How could I solve this problem? I think I know the solution (correlation is zero because sine and cosine have opposite phases) but I cannot find how to derive it.

  • 1
    As stated, your problem is insufficiently defined. Correlation is a concept that applies to random variables, not functions. (Formally, a random variable is a kind of function, namely a measurable function from a probability space to the real numbers equipped with the Borel measure. But just saying "the sine function" doesn't tell you anything about the probability measure in the domain, which is what gets you probabilistic information, including joint distributions.) – Kodiologist Jul 16 '16 at 16:16
  • If I assume time is a uniform random variable ($X$ in my text), is it not possible to do this? I mean I would be then looking at the correlation of two transformed random variables. – uklady Jul 16 '16 at 16:18
  • 3
    So you want $X$ uniformly distributed and then you define $Y = \sin X$ and $Z = \cos X$? That's fine except you also need to specify the support of $X$'s density, since there is no uniform distribution over the whole of $ℝ$, or any other infinitely long interval. – Kodiologist Jul 16 '16 at 16:21
  • Maybe I could take $[0, 2*pi]$ as the support (I would be assuming that $f=1$, so the interval contains one full cycle). I guess the integration problems will then vanish as well – uklady Jul 16 '16 at 16:23
  • 9
    If you do that, then you only need draw a scatterplot--no integration is necessary. That scatterplot is a uniform distribution on the unit circle (obviously). Since the circle is symmetric under any reflection through the origin, the correlation equals its negative, whence it must be zero, QED. – whuber Jul 16 '16 at 18:50
up vote 22 down vote accepted

Since

$$\begin{align} \operatorname{Cov}(Y, Z) &= E[(Y - E[Y])(Z - E[Z])] \\ &= E[(Y - {\textstyle \int}_0^{2\pi} \sin x \;dx)(Z - {\textstyle \int}_0^{2\pi} \cos x \;dx)] \\ &= E[(Y - 0)(Z - 0)] \\ &= E[YZ] \\ &= \int_0^{2\pi} \sin x \cos x \;dx \\ &= 0 , \end{align}$$

the correlation must also be 0.

I really like @whuber's argument from symmetry and don't want it to be lost as a comment, so here's a bit of elaboration.

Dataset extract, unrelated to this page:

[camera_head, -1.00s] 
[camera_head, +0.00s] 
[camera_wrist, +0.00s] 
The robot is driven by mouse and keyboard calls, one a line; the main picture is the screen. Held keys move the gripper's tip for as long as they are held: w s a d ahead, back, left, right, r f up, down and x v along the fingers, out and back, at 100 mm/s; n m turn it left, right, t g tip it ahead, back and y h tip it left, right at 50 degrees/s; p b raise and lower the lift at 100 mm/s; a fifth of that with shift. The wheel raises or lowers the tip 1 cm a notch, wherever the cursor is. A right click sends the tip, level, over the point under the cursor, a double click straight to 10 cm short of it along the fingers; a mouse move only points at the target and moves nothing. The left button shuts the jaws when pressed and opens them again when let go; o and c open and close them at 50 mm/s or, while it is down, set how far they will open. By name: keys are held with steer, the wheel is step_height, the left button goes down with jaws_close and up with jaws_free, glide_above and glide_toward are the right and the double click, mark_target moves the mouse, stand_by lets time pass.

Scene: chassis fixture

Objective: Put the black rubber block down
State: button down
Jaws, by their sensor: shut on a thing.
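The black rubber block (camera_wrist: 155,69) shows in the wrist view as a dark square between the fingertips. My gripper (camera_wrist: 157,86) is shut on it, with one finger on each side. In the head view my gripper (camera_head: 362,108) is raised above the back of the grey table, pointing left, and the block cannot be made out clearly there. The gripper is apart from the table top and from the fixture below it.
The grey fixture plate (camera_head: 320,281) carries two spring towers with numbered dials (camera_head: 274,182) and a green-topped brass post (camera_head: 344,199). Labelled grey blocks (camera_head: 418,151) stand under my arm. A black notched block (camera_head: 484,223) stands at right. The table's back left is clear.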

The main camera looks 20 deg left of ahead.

Consider the random vector $(X, Y)$, where $X = \cos(U)$, and $Y = \sin(U)$, for $U \sim U(0, 2 \pi)$. Then, because $\theta \mapsto (\cos(\theta), \sin(\theta))$ parameterizes the unit circle by arc length, $(X, Y)$ is distributed uniformly on the unit circle. In particular, the distribution of $(-X, Y)$ is the same as the distribution of $(X, Y)$. But then

$$ - \text{Cov} (X, Y) = \text{Cov} (-X, Y) = \text{Cov} (X, Y) $$

so it must be that $\text{Cov} (X, Y) = 0$.

Just a beautiful geometric argument.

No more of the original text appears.